A place for people to discuss ideas, whether intellectual, political, philosophical, historical, literary, theological, cultural or what have you....
Friday, June 27, 2008
Immanuel Kant
WARNING!!- This post may make you think that I am a bitter cynic and jaded with life....if so, so be it...it doesn't mean that tomorrow I won't be full of optimism and hope for humanity!! If nothing else, I hope people get out of this blog that opinions are just that, opinions, and they also have the uncanny ability to make people mad, depressed, worried, concerned, disconcerted, etc. So please, don't write saying "I'm praying for you," or "You need to seek help,"- because this blog is supposed to be all about life, the ugliness of it as well as the beauty. I feel as though I have to preface some of my comments to reassure people that I'm OK, that I enjoy debating, arguments, and opinions for their own sake, and that I do not necessarily BELIEVE in everything I write (as though it matters anyway) but that I enjoy provocative discussion (maybe the lawyer in me?). It's not SUPPOSED to be safe and bland. SO anyway, that's my story and I'm sticking to it!!
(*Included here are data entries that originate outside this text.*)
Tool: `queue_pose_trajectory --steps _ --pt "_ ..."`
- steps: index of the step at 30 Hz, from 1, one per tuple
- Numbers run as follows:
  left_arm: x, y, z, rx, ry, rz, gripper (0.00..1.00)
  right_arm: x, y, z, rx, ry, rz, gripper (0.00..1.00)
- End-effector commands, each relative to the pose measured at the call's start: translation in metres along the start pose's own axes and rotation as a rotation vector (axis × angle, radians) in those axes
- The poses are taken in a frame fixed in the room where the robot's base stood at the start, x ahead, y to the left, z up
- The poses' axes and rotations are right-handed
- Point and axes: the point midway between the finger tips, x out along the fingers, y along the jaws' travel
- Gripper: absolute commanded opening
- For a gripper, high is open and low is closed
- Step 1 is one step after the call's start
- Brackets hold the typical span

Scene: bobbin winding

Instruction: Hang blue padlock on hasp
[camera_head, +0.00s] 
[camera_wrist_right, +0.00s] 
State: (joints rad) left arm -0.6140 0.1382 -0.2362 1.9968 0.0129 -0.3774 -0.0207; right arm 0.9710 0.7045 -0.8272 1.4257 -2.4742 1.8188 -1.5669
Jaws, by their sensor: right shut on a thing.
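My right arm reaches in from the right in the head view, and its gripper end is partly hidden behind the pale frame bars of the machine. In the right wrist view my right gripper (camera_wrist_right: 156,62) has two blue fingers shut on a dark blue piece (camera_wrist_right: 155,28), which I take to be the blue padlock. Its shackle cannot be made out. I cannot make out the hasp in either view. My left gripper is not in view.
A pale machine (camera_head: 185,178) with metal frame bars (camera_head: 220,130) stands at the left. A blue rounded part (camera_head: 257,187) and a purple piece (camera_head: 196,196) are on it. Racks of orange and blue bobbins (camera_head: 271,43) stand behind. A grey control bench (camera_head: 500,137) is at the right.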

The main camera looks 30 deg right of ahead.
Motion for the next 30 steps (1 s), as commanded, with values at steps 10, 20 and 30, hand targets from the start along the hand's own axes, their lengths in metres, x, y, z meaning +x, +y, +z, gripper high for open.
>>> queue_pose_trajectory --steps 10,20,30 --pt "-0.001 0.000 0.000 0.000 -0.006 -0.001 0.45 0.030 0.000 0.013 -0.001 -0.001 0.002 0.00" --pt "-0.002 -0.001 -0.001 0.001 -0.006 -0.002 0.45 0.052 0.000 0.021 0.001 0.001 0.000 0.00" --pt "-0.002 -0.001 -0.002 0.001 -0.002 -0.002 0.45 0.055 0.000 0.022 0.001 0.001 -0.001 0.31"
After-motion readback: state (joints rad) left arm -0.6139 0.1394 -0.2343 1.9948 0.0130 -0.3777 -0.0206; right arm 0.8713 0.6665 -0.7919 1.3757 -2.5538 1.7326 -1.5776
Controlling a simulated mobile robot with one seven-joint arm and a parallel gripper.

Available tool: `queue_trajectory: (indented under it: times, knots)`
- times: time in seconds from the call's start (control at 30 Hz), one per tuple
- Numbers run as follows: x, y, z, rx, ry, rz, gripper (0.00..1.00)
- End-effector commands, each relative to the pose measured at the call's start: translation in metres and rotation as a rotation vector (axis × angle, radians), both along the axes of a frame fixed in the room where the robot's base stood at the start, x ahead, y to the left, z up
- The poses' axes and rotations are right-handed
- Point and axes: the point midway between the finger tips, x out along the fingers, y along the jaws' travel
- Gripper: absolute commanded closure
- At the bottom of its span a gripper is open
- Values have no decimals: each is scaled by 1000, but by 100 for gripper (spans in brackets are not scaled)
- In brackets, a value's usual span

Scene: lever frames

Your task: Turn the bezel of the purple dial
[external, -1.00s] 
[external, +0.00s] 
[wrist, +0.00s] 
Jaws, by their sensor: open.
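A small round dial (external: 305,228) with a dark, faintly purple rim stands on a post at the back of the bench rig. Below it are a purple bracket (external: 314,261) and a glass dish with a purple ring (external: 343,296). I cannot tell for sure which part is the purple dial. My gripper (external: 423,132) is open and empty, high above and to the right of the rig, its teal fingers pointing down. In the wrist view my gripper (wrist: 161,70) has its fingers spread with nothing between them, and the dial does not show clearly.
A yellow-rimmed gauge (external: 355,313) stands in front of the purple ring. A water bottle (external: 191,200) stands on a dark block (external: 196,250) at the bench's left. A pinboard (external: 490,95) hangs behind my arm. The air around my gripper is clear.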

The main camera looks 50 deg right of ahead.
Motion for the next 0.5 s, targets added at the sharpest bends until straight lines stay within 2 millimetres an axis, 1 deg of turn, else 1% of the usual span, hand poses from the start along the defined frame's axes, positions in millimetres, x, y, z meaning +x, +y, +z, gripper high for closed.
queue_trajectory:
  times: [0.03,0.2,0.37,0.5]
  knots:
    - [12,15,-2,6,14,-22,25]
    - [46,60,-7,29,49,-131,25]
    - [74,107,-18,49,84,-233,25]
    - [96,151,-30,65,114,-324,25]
Everyone acts because it in some way gives pleasure or they wouldn't act- we cannot get past our selfishness and why should we not accept it? Everything is done because we value something else enough to go through the "bad" part of it. As far as Immanuel Kant's theory, doing an act disinterestedly, under duty, is the only way the act is moral. But that act isn't moral either. If you hate an act but do it out of duty, it's because in some way, you prefer "doing your duty" and the accolades or reprieves it gets you over the bad ramifications of not doing it.
A truly moral act would be one undertaken that gives the actor no good OR bad feeling at all. But I can't see how that's possible. It would just be random and meaningless. No one does good acts for no reason. At the least they want "brownie points" with God for the next life. Or they just want to "feel good" by helping. Another conditioned societal trait. It wouldn't feel good to give to the poor if we didn't have it drilled into us how important "alms-giving" is, for good works.
It shouldn't be surprising. Like all animals, we strive to the extent possible to pursue pleasure and avoid pain. The difference is, we rationalize the acts, think about them, analyze them to death and come up with elaborate reasons why we act in the ways in which we do.